Scott Walker (R): The "core problem" is Obama's failed foreign policy

Wisconsin's governor also took an opportunity to pivot the conversation toward Obama's foreign policy. "The core problem is the Obama-Clinton doctrine ... that has empowered ISIS to take the territory they have in Iraq and continue to have the pretense they have in Syria," he said while on the campaign trail.

Bobby Jindal (R): Taking in more refugees would be "ridiculous"

The Louisiana governor staunchly opposes an increase in the number of refugees the U.S. lets in. "No, the answer is not for America to increase the number of refugees we take in. We are already the most compassionate and generous country in the world and it is not even close,” he said in a statement to The Guardian.

He also lambasted Obama's foreign policy in Syria. “Let’s call this Syrian disaster exactly what it is -- the result of President Obama’s leading from behind strategy -- he drew the red line and then backed down,” Jindal said.

Ted Cruz (R): Taking in refugees "doesn't make sense"

"In terms of settling the migrants, if the ultimate goal is to return them to their homes, which I believe it should be, it doesn't make sense from a logistical or a security standpoint to move large numbers of them to far-off countries like the United States," the Texas senator said in a statement.

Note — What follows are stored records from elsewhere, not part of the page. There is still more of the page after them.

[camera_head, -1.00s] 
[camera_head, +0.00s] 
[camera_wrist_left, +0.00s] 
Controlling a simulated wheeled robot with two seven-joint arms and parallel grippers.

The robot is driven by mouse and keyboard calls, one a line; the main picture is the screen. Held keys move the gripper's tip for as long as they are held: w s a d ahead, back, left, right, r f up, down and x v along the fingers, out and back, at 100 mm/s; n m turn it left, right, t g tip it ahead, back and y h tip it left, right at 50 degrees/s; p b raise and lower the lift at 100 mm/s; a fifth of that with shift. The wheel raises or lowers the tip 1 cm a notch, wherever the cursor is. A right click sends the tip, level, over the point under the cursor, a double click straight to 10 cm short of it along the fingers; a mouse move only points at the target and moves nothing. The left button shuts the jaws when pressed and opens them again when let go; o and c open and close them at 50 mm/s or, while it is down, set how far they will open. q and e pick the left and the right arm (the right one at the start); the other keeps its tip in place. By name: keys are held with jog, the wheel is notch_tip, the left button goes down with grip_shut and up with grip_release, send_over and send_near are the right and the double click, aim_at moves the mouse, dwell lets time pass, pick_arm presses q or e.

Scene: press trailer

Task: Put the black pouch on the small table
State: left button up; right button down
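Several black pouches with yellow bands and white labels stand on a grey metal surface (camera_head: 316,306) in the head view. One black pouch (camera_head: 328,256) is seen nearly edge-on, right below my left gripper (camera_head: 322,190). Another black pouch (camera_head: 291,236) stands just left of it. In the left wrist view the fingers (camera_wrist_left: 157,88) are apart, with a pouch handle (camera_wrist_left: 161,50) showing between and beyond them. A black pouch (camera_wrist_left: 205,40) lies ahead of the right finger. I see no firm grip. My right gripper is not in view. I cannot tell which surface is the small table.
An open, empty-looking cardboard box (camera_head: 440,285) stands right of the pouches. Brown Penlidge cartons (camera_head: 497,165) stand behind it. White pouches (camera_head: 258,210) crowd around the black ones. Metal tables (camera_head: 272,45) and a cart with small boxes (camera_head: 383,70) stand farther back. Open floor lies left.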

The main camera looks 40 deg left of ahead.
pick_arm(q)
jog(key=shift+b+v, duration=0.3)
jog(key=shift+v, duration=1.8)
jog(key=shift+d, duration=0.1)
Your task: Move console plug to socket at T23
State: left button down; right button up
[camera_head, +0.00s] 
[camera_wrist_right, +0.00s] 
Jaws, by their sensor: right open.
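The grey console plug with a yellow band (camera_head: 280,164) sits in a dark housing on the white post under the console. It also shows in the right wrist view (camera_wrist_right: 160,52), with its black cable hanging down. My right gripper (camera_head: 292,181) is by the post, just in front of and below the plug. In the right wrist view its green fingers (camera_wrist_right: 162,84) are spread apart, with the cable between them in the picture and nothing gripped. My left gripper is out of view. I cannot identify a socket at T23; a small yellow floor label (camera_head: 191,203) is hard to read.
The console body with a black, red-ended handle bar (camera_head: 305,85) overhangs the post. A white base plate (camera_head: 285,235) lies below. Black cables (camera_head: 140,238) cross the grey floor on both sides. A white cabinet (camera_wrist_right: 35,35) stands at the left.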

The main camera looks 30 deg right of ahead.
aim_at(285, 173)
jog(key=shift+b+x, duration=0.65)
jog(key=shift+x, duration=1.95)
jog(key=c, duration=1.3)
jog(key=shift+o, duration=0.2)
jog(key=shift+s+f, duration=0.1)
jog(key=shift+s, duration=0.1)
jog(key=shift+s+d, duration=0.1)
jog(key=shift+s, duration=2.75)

He recommended instead that the U.S. focus on working with "regional allies" to bolster international organizations. He also echoed calls to "address the cause of this crisis."

Ben Carson (R): Refugees are a security risk

The retired neurosurgeon believes that accepting Syrians would place U.S. security at risk.

“Bringing in people from the Middle East right now carries extra danger,” he told ABC. “And we need to be extra cautious. We cannot put our nation at risk because we want to be politically correct.”